_STATED GOAL_. Copy each record exactly as it reads, leaving out any pictures it holds.

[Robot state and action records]
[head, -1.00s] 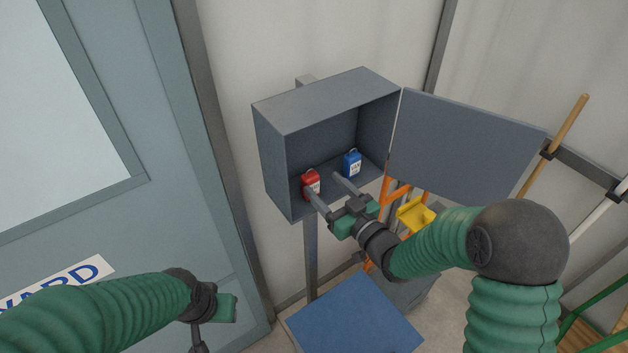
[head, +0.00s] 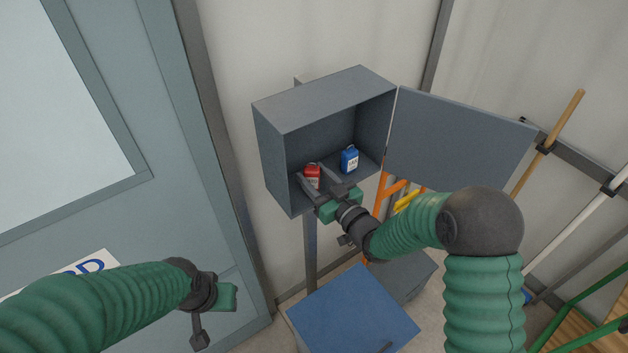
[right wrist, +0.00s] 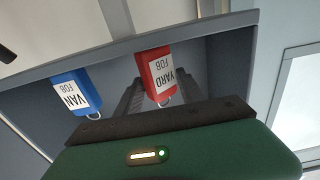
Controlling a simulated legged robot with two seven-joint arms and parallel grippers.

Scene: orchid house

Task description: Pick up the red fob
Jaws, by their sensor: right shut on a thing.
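The red fob (head: 312,172) is inside the grey wall box, near its front left. It also shows in the right wrist view (right wrist: 157,68), with a white label reading "YARD FOB" and a metal ring. My right gripper (head: 311,178) reaches into the box with one finger on each side of the red fob and is shut on it. Whether the fob is clear of the box floor is hard to tell. My left gripper (head: 199,338) hangs low at the left, away from the box; its fingers show too little to tell their opening.
A blue fob (head: 349,160), labelled "VAN FOB", stands to the right of the red one in the grey box (head: 315,105). The box door (head: 460,140) is swung open to the right. A blue lid or top (head: 350,315) is below. A teal door (head: 120,215) is at left.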

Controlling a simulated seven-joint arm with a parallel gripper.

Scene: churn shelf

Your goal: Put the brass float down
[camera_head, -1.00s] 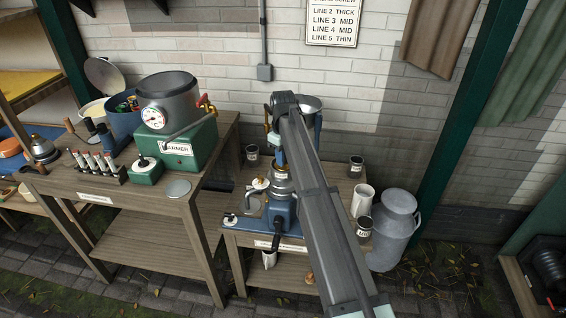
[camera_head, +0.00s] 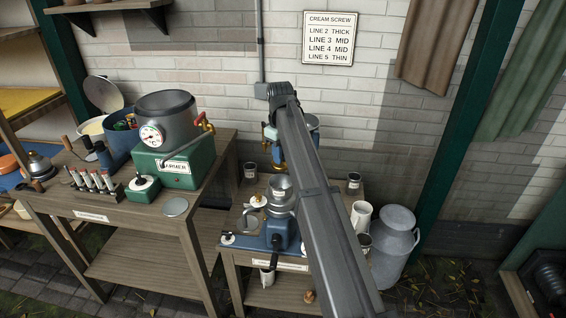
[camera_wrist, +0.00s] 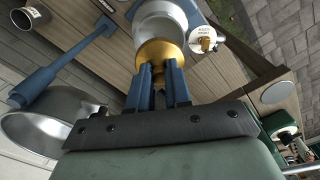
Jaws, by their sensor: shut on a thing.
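The brass float (camera_wrist: 160,52) is a rounded gold-coloured piece between the two blue fingers of my gripper (camera_wrist: 165,88), which is shut on it. In the head view the float (camera_head: 277,167) shows below my gripper (camera_head: 276,155), just above the silver cup on top of the blue separator (camera_head: 278,233). In the wrist view that silver cup (camera_wrist: 165,18) lies right beyond the float. I cannot tell whether they touch. My arm hides part of the right side of the separator's table.
A wide metal bowl (camera_wrist: 45,125) is close to my gripper on the left of the wrist view. A blue crank-like bar (camera_wrist: 60,68) reaches past it. The green warmer (camera_head: 178,165) stands on the left bench. A milk can (camera_head: 395,245) stands right of the table.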

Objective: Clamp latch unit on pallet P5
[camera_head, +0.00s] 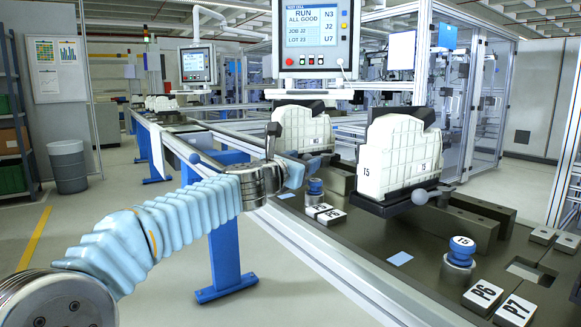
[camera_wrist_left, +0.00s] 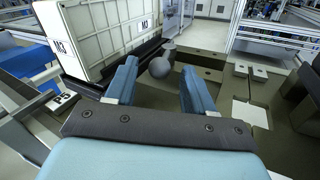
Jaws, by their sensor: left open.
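In the left wrist view a white ribbed unit marked M3 (camera_wrist_left: 100,38) stands on a dark base beside a P5 label (camera_wrist_left: 63,98). A grey ball knob (camera_wrist_left: 160,67) on a short dark lever sits at the unit's near right end. My left gripper (camera_wrist_left: 158,70) is open, with one blue finger on each side of the ball; I cannot tell whether either touches it. In the head view my left gripper (camera_head: 291,172) is beside the farther white unit (camera_head: 303,129), and the lever there is hidden. My right gripper is in neither view.
A nearer white unit marked T5 (camera_head: 400,157) stands to the right, with its own ball knob (camera_head: 419,196). Blue knobs (camera_head: 461,250) and the P6 (camera_head: 483,295) and P7 (camera_head: 515,310) plates are on the dark deck. A screen (camera_head: 316,35) hangs above.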

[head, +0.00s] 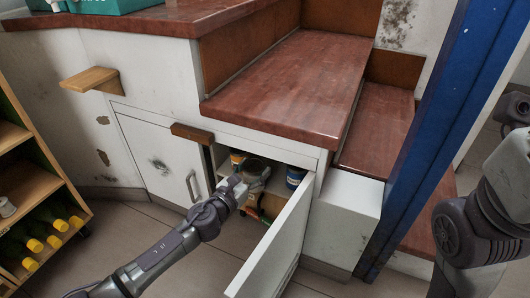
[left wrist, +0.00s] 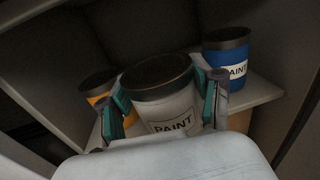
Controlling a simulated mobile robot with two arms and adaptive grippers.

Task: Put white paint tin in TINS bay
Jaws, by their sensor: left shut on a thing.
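The white paint tin (left wrist: 163,112), with a dark lid and a PAINT label, fills the middle of the left wrist view. My left gripper (left wrist: 166,98) is shut on it, one teal-padded finger on each side. In the head view my left gripper (head: 256,172) reaches into the open cupboard under the steps, and the tin is hard to make out there. Behind the tin are a blue paint tin (left wrist: 237,73) at right and an orange tin (left wrist: 98,93) at left, partly hidden, by a pale shelf (left wrist: 262,92). No TINS label is readable.
The cupboard door (head: 277,243) stands open to the right of my left arm. A closed door (head: 160,163) is on the left. A wooden rack (head: 30,187) with yellow-capped bottles (head: 53,242) stands far left. A blue post (head: 428,120) rises at right. Some floor is clear.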

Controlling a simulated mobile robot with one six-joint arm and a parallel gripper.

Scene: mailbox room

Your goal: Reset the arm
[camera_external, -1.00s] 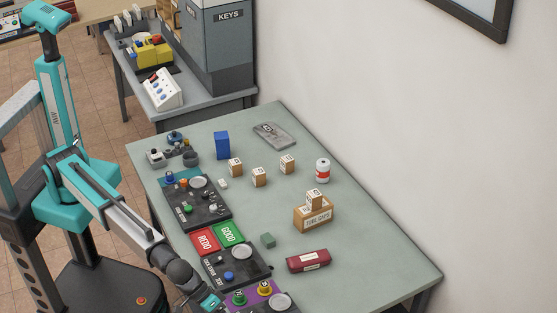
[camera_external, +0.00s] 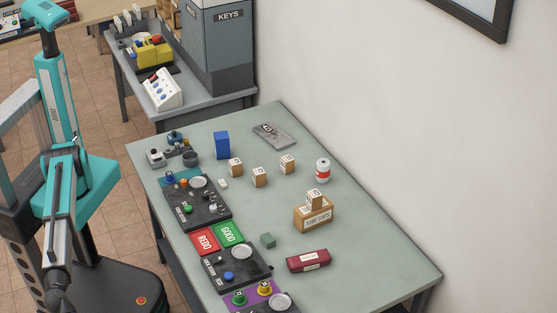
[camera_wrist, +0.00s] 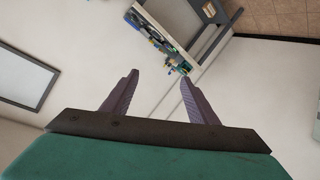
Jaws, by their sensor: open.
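My arm is swung back beside the left side of the table (camera_external: 350,240) in the external view. Its end drops out of the bottom left of that picture, so the gripper is hidden there. In the wrist view my gripper (camera_wrist: 158,92) has its two dark fingers spread wide with nothing between them. Beyond the fingertips are a pale wall or floor surface and a distant bench edge.
On the table are control panels (camera_external: 200,208), red and green pads (camera_external: 229,234), a blue box (camera_external: 222,146), a can (camera_external: 323,170), a tube caps box (camera_external: 313,219) and a dark red case (camera_external: 308,261). A grey key cabinet (camera_external: 220,60) stands behind.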

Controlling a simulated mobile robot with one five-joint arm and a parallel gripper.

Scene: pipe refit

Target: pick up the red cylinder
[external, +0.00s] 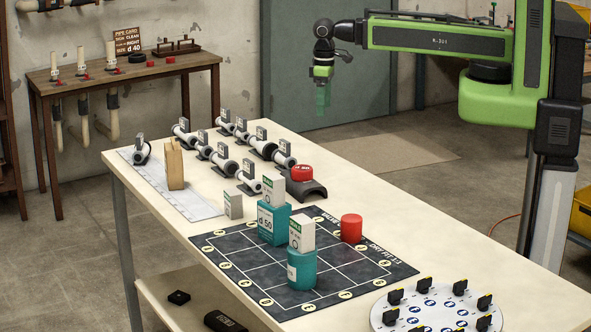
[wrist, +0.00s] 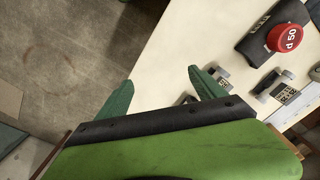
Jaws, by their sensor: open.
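A red cylinder (external: 351,228) stands upright on the dark grid mat (external: 225,245), near its far right edge, in the external view. A second, shorter red round piece (external: 302,173) rests on a dark curved saddle (external: 304,189) farther back. In the wrist view this red piece (wrist: 286,38) carries the mark "d 50" at the upper right. My gripper (external: 322,100) is raised high, pointing down, beyond the table's far side. Its green fingers (wrist: 162,78) are spread and empty, well away from both red pieces. The cylinder on the mat is not visible in the wrist view.
Teal blocks with pale boxes on top (external: 273,224) (external: 301,264) stand on the mat, left of the cylinder. Several grey-and-white pipe fittings (external: 222,163) line the table behind. A round dial plate (external: 436,312) lies at the front right. Bare tabletop (external: 400,215) lies right of the mat.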

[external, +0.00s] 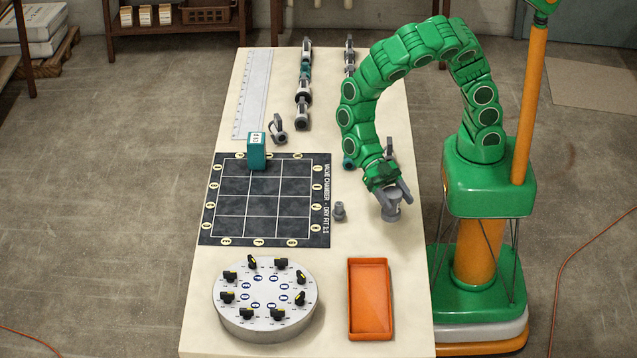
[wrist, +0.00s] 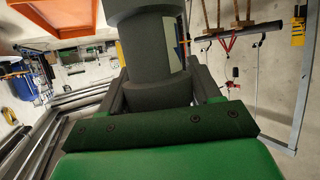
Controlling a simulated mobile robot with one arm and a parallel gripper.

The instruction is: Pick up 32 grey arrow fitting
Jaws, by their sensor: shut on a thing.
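My gripper (external: 395,193) is at the right side of the table, below the curve of my green arm. It is shut on a grey cylindrical fitting (external: 391,212). The fitting also shows large and dark grey between the fingers in the wrist view (wrist: 155,62). I cannot tell whether the fitting touches the table top (external: 365,235).
An orange tray (external: 352,333) lies in front of the gripper. A small grey piece (external: 339,211) stands to its left. A dark grid mat (external: 321,222) holds a teal block (external: 256,155). A round dial unit (external: 265,337) is at front left. Several pipe parts (external: 303,90) lie farther back.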

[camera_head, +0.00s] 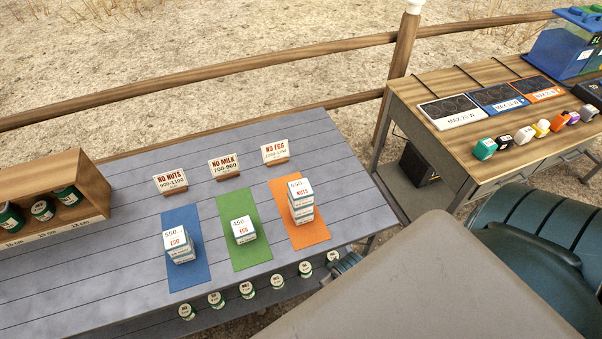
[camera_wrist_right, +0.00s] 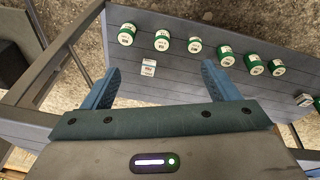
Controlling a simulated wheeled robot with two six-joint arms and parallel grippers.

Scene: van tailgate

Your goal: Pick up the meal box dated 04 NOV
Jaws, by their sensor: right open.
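Meal boxes stand on three mats in the head view. A white box reading 550 EGG (camera_head: 179,243) is on the blue mat, and one reading 450 EGG (camera_head: 243,229) on the green mat. A stack topped by 650 NUTS (camera_head: 301,201) is on the orange mat. A small white box (camera_wrist_right: 149,67) shows between the fingertips in the right wrist view. I cannot read a 04 NOV date on any box. My right gripper (camera_wrist_right: 160,67) is open, with nothing held. My left gripper is not in view.
A wooden shelf (camera_head: 95,185) with tins stands at left. A wooden bench (camera_head: 440,85) with coloured blocks is at right.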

_OUTPUT_.
[head, -1.00s] 
[head, +0.00s] 
[right wrist, +0.00s] 
Controlling a simulated legged robot with two seven-joint arms and parallel grippers.

Scene: orchid house

Task description: Pick up the red fob
Jaws, by their sensor: right shut on a thing.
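The red fob (head: 312,172) is inside the grey wall box, near its front left. It also shows in the right wrist view (right wrist: 157,68), with a white label reading "YARD FOB" and a metal ring. My right gripper (head: 311,178) reaches into the box with one finger on each side of the red fob and is shut on it. Whether the fob is clear of the box floor is hard to tell. My left gripper (head: 199,338) hangs low at the left, away from the box; its fingers show too little to tell their opening.
A blue fob (head: 349,160), labelled "VAN FOB", stands to the right of the red one in the grey box (head: 315,105). The box door (head: 460,140) is swung open to the right. A blue lid or top (head: 350,315) is below. A teal door (head: 120,215) is at left.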

Controlling a simulated seven-joint arm with a parallel gripper.

Scene: churn shelf

Your goal: Put the brass float down
[camera_head, -1.00s] 
[camera_head, +0.00s] 
[camera_wrist, +0.00s] 
Jaws, by their sensor: shut on a thing.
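The brass float (camera_wrist: 160,52) is a rounded gold-coloured piece between the two blue fingers of my gripper (camera_wrist: 165,88), which is shut on it. In the head view the float (camera_head: 277,167) shows below my gripper (camera_head: 276,155), just above the silver cup on top of the blue separator (camera_head: 278,233). In the wrist view that silver cup (camera_wrist: 165,18) lies right beyond the float. I cannot tell whether they touch. My arm hides part of the right side of the separator's table.
A wide metal bowl (camera_wrist: 45,125) is close to my gripper on the left of the wrist view. A blue crank-like bar (camera_wrist: 60,68) reaches past it. The green warmer (camera_head: 178,165) stands on the left bench. A milk can (camera_head: 395,245) stands right of the table.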

Objective: Clamp latch unit on pallet P5
[camera_head, +0.00s] 
[camera_wrist_left, +0.00s] 
Jaws, by their sensor: left open.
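In the left wrist view a white ribbed unit marked M3 (camera_wrist_left: 100,38) stands on a dark base beside a P5 label (camera_wrist_left: 63,98). A grey ball knob (camera_wrist_left: 160,67) on a short dark lever sits at the unit's near right end. My left gripper (camera_wrist_left: 158,70) is open, with one blue finger on each side of the ball; I cannot tell whether either touches it. In the head view my left gripper (camera_head: 291,172) is beside the farther white unit (camera_head: 303,129), and the lever there is hidden. My right gripper is in neither view.
A nearer white unit marked T5 (camera_head: 400,157) stands to the right, with its own ball knob (camera_head: 419,196). Blue knobs (camera_head: 461,250) and the P6 (camera_head: 483,295) and P7 (camera_head: 515,310) plates are on the dark deck. A screen (camera_head: 316,35) hangs above.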

[head, +0.00s] 
[left wrist, +0.00s] 
Controlling a simulated mobile robot with two arms and adaptive grippers.

Task: Put white paint tin in TINS bay
Jaws, by their sensor: left shut on a thing.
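The white paint tin (left wrist: 163,112), with a dark lid and a PAINT label, fills the middle of the left wrist view. My left gripper (left wrist: 166,98) is shut on it, one teal-padded finger on each side. In the head view my left gripper (head: 256,172) reaches into the open cupboard under the steps, and the tin is hard to make out there. Behind the tin are a blue paint tin (left wrist: 237,73) at right and an orange tin (left wrist: 98,93) at left, partly hidden, by a pale shelf (left wrist: 262,92). No TINS label is readable.
The cupboard door (head: 277,243) stands open to the right of my left arm. A closed door (head: 160,163) is on the left. A wooden rack (head: 30,187) with yellow-capped bottles (head: 53,242) stands far left. A blue post (head: 428,120) rises at right. Some floor is clear.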

Controlling a simulated mobile robot with one six-joint arm and a parallel gripper.

Scene: mailbox room

Your goal: Reset the arm
[camera_external, -1.00s] 
[camera_external, +0.00s] 
[camera_wrist, +0.00s] 
Jaws, by their sensor: open.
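My arm is swung back beside the left side of the table (camera_external: 350,240) in the external view. Its end drops out of the bottom left of that picture, so the gripper is hidden there. In the wrist view my gripper (camera_wrist: 158,92) has its two dark fingers spread wide with nothing between them. Beyond the fingertips are a pale wall or floor surface and a distant bench edge.
On the table are control panels (camera_external: 200,208), red and green pads (camera_external: 229,234), a blue box (camera_external: 222,146), a can (camera_external: 323,170), a tube caps box (camera_external: 313,219) and a dark red case (camera_external: 308,261). A grey key cabinet (camera_external: 220,60) stands behind.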

Controlling a simulated mobile robot with one five-joint arm and a parallel gripper.

Scene: pipe refit

Target: pick up the red cylinder
[external, +0.00s] 
[wrist, +0.00s] 
Jaws, by their sensor: open.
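A red cylinder (external: 351,228) stands upright on the dark grid mat (external: 225,245), near its far right edge, in the external view. A second, shorter red round piece (external: 302,173) rests on a dark curved saddle (external: 304,189) farther back. In the wrist view this red piece (wrist: 286,38) carries the mark "d 50" at the upper right. My gripper (external: 322,100) is raised high, pointing down, beyond the table's far side. Its green fingers (wrist: 162,78) are spread and empty, well away from both red pieces. The cylinder on the mat is not visible in the wrist view.
Teal blocks with pale boxes on top (external: 273,224) (external: 301,264) stand on the mat, left of the cylinder. Several grey-and-white pipe fittings (external: 222,163) line the table behind. A round dial plate (external: 436,312) lies at the front right. Bare tabletop (external: 400,215) lies right of the mat.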

[external, +0.00s] 
[wrist, +0.00s] 
Controlling a simulated mobile robot with one arm and a parallel gripper.

The instruction is: Pick up 32 grey arrow fitting
Jaws, by their sensor: shut on a thing.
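My gripper (external: 395,193) is at the right side of the table, below the curve of my green arm. It is shut on a grey cylindrical fitting (external: 391,212). The fitting also shows large and dark grey between the fingers in the wrist view (wrist: 155,62). I cannot tell whether the fitting touches the table top (external: 365,235).
An orange tray (external: 352,333) lies in front of the gripper. A small grey piece (external: 339,211) stands to its left. A dark grid mat (external: 321,222) holds a teal block (external: 256,155). A round dial unit (external: 265,337) is at front left. Several pipe parts (external: 303,90) lie farther back.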

[camera_head, +0.00s] 
[camera_wrist_right, +0.00s] 
Controlling a simulated wheeled robot with two six-joint arms and parallel grippers.

Scene: van tailgate

Your goal: Pick up the meal box dated 04 NOV
Jaws, by their sensor: right open.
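Meal boxes stand on three mats in the head view. A white box reading 550 EGG (camera_head: 179,243) is on the blue mat, and one reading 450 EGG (camera_head: 243,229) on the green mat. A stack topped by 650 NUTS (camera_head: 301,201) is on the orange mat. A small white box (camera_wrist_right: 149,67) shows between the fingertips in the right wrist view. I cannot read a 04 NOV date on any box. My right gripper (camera_wrist_right: 160,67) is open, with nothing held. My left gripper is not in view.
A wooden shelf (camera_head: 95,185) with tins stands at left. A wooden bench (camera_head: 440,85) with coloured blocks is at right.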

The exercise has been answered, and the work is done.